### [Description of the task]
The listing below should be copied in full, word for word.

### [Data lines]
+++

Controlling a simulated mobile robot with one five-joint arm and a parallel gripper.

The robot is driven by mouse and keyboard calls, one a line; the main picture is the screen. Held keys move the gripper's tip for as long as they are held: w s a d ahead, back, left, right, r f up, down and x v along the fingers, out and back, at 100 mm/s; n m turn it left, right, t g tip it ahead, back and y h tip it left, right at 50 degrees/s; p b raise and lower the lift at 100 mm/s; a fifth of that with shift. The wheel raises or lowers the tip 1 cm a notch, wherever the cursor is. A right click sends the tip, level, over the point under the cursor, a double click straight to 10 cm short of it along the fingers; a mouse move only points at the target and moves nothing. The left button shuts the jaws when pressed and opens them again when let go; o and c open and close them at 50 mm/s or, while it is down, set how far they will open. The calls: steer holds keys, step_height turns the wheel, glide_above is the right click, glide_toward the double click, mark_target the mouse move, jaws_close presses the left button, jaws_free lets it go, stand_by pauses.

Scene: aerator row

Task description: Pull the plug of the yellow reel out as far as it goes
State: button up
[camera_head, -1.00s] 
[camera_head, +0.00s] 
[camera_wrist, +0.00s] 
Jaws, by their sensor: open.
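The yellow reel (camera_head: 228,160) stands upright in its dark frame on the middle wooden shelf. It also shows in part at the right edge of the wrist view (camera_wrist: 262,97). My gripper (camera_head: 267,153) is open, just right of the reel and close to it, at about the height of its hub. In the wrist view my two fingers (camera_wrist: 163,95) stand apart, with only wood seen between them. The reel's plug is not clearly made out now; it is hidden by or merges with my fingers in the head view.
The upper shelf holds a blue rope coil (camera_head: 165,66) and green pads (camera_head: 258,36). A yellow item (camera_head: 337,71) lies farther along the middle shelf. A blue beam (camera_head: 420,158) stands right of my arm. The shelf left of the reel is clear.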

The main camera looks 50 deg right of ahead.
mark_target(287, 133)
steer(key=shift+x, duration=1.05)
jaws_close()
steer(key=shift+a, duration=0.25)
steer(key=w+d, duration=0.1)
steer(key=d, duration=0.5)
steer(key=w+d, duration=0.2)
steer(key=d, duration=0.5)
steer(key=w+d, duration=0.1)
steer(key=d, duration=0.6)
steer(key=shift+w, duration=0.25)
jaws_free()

+++

### [Correct result]
Controlling a simulated mobile robot with one five-joint arm and a parallel gripper.

The robot is driven by mouse and keyboard calls, one a line; the main picture is the screen. Held keys move the gripper's tip for as long as they are held: w s a d ahead, back, left, right, r f up, down and x v along the fingers, out and back, at 100 mm/s; n m turn it left, right, t g tip it ahead, back and y h tip it left, right at 50 degrees/s; p b raise and lower the lift at 100 mm/s; a fifth of that with shift. The wheel raises or lowers the tip 1 cm a notch, wherever the cursor is. A right click sends the tip, level, over the point under the cursor, a double click straight to 10 cm short of it along the fingers; a mouse move only points at the target and moves nothing. The left button shuts the jaws when pressed and opens them again when let go; o and c open and close them at 50 mm/s or, while it is down, set how far they will open. The calls: steer holds keys, step_height turns the wheel, glide_above is the right click, glide_toward the double click, mark_target the mouse move, jaws_close presses the left button, jaws_free lets it go, stand_by pauses.

Scene: aerator row

Task description: Pull the plug of the yellow reel out as far as it goes
State: button up
[camera_head, -1.00s] 
[camera_head, +0.00s] 
[camera_wrist, +0.00s] 
Jaws, by their sensor: open.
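The yellow reel (camera_head: 228,160) stands upright in its dark frame on the middle wooden shelf. It also shows in part at the right edge of the wrist view (camera_wrist: 262,97). My gripper (camera_head: 267,153) is open, just right of the reel and close to it, at about the height of its hub. In the wrist view my two fingers (camera_wrist: 163,95) stand apart, with only wood seen between them. The reel's plug is not clearly made out now; it is hidden by or merges with my fingers in the head view.
The upper shelf holds a blue rope coil (camera_head: 165,66) and green pads (camera_head: 258,36). A yellow item (camera_head: 337,71) lies farther along the middle shelf. A blue beam (camera_head: 420,158) stands right of my arm. The shelf left of the reel is clear.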

The main camera looks 50 deg right of ahead.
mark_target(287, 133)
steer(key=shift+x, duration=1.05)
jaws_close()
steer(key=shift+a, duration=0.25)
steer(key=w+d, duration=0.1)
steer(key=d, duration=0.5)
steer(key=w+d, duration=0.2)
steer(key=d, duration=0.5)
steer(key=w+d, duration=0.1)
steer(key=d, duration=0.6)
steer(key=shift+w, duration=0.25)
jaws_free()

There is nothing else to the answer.